Voice/Vision Holocaust Survivor Oral History Archive

Sally Horwitz - June 18, 2007

A Child's Perspective

And, and...

What was that like for a 12 year old to be terrified all the time?

You know what, you put yourself in a different world. You walk in a coma. Uh, you still have your mom, you uh, I--you still have your dad when the bombs are falling. Uh, my uncles were still around, one uncle unfortunately, that's a long story. Um, people were beating up, beat up. When you walked in the street, before the, you know, before they pushed us to one side. And a German approached you, I mean, you walked and uh, he, he gave him a smack, "Why didn't you take off your hat when you see a, a Deutscher?" You know, a German soldier you're supposed to take off your hat. And the other guy saw what he did so he figures he'll take off his hat. So he took off his hat, so he got shot ???. You might, you, your friend you have to, that, that, just like that, I mean, you, you stand right there and you see this happening. So you kind of blank out. Because you see all that stuff, people dying around you for this or for that or sickness, or whatever. So you just put yourself in a different, just in a different uh, a mind, set, mindset. You're not there, you're walking the fields with your bubby. Bubby used to like to walk in the fields so I used to go with her and she would just weed into the big corn things, pull out the, the corn flowers which were taller than, than weeds. The weeds were about that high and she taught me how to make a, a, a crown. And she was making a crown, she'd put it on my head. So I just, I remember that stuff. Or she, she'd want to teach me how to whistle. So she pull...pulled out a, a kind of a leaf and put it on her tongue, like her tongue curled, mine didn't. She let out a whistle so all the, the, the birds can fly...

[laughs]

Flew out of there. I mean, she was a funny lady. Um, so, you know, you start thinking about those things. What bubby did or what bubby said, I mean, you're out of it. Or you read a book and you put yourself in the character if it's a, a good story.

Did you ever wonder why they were doing this to you?
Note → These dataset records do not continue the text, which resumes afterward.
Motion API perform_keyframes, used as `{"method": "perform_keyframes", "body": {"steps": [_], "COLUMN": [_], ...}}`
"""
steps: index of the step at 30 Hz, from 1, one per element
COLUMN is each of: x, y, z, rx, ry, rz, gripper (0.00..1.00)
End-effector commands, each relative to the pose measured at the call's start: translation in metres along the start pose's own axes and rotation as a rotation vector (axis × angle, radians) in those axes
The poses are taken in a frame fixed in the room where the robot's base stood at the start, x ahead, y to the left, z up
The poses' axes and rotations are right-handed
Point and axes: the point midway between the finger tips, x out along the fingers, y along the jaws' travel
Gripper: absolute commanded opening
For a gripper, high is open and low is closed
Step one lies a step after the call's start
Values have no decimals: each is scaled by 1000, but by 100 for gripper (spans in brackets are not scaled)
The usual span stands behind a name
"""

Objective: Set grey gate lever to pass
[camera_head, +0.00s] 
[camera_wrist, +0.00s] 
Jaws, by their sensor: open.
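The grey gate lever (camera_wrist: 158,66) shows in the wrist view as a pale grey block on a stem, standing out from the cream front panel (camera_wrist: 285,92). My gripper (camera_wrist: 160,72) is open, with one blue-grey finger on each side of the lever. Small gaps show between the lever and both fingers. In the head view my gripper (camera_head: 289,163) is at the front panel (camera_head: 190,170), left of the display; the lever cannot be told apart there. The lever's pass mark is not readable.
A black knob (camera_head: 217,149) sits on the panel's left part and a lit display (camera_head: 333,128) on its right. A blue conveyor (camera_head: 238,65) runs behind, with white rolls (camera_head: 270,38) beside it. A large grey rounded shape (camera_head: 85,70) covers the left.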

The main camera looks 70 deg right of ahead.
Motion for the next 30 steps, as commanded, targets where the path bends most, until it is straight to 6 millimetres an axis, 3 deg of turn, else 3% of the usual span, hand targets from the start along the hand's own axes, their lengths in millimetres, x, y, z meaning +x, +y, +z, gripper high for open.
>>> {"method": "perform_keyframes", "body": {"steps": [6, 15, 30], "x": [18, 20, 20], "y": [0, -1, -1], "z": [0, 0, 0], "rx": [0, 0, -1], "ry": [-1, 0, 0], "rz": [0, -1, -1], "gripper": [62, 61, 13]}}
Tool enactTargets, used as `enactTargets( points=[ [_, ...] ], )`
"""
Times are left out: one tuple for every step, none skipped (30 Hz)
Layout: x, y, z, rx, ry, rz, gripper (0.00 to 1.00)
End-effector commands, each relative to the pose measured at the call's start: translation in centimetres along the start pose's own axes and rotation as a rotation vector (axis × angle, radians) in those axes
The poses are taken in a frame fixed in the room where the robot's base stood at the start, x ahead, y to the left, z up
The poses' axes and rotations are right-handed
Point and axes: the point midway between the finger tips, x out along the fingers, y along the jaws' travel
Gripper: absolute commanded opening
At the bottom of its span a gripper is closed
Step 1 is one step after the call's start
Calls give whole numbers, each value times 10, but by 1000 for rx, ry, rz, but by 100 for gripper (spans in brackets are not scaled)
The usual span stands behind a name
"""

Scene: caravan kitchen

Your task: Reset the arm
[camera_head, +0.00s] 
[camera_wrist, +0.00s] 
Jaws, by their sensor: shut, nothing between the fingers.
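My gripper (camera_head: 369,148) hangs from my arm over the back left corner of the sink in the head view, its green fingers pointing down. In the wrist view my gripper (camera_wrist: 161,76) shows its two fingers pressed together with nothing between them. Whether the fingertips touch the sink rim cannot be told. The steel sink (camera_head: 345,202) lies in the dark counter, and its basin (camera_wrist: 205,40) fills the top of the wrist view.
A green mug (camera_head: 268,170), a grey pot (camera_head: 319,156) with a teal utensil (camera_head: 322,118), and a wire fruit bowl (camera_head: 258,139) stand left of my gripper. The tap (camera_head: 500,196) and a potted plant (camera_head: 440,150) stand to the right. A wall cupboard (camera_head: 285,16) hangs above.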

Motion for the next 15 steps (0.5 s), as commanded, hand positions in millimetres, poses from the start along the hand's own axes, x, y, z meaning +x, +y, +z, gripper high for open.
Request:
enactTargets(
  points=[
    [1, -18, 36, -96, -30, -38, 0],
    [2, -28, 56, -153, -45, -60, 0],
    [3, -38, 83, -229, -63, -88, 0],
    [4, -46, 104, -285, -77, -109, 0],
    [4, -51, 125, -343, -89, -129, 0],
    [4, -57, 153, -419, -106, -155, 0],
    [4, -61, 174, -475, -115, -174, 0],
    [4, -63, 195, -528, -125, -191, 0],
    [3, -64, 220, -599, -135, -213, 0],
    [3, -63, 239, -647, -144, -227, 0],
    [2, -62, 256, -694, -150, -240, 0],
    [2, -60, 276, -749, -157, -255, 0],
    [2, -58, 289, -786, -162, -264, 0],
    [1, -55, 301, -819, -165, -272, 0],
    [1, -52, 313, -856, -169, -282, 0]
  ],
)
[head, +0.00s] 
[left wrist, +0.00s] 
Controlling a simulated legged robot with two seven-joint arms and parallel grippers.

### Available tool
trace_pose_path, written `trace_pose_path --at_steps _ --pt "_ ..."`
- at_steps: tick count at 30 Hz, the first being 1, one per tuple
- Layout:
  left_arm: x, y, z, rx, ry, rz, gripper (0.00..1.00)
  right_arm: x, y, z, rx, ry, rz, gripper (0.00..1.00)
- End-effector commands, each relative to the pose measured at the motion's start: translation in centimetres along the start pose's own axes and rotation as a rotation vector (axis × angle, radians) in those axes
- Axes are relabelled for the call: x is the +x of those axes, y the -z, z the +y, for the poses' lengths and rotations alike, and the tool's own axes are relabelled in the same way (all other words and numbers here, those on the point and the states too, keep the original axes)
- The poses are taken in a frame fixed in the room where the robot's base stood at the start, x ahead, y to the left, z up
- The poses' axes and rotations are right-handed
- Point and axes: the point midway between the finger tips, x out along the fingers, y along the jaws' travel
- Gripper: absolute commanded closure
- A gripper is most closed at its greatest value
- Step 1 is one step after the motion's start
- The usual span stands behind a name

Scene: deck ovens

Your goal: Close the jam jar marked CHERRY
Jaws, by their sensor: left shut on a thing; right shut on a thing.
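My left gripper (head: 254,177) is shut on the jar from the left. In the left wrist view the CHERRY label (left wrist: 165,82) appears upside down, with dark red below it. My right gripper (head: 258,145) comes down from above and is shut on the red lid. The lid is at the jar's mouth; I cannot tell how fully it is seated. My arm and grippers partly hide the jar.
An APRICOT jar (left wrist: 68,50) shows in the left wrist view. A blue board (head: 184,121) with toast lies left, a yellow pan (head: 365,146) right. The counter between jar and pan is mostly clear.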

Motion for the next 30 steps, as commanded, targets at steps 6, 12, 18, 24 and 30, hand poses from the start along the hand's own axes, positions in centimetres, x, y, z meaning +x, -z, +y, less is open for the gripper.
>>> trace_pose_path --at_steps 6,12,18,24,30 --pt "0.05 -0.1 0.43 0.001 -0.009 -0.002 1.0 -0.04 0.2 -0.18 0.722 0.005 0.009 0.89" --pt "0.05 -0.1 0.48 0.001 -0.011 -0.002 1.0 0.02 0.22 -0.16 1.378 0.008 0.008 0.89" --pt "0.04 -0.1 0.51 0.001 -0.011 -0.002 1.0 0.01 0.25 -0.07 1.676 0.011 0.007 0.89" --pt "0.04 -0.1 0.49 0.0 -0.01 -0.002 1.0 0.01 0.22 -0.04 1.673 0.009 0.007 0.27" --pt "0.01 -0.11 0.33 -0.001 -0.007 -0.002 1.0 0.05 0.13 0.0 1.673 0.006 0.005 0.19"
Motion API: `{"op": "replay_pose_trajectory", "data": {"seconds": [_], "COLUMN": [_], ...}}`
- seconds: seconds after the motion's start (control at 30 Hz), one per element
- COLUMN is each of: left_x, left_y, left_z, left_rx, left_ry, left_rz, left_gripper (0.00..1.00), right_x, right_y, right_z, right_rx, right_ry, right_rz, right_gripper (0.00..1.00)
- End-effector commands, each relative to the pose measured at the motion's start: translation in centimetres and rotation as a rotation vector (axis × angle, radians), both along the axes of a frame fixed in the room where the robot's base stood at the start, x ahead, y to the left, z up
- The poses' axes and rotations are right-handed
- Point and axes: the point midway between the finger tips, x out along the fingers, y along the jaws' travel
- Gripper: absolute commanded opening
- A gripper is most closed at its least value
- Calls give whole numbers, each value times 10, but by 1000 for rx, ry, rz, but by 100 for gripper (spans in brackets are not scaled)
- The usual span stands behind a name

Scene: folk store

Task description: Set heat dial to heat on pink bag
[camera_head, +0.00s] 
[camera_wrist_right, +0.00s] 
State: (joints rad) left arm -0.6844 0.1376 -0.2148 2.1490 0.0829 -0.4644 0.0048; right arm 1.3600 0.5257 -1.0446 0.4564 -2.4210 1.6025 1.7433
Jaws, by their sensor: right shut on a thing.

Well we were prepared, what they were doing in Germany. And we knew, we weren't ignorant. We didn't have radios, nobody had a radio or telephone ???. So whoever had a radio or some kind, it's very funny, you don't have a telephone and yet you know something, it goes right o...o...over, everybody knows. If you found out from the border there that the Germans saw, you know, what's going on, you found out right away. Somehow there were travelers running away towards Russia or whatever. And uh, you find out, and that's all. My, my bubby she says like the saying goes here, not on my watch. When babies were dying, you know, before the war, you know, sicknesses; they didn't have all the stuff we have now. And uh, my bubby, oh my god she was fierce.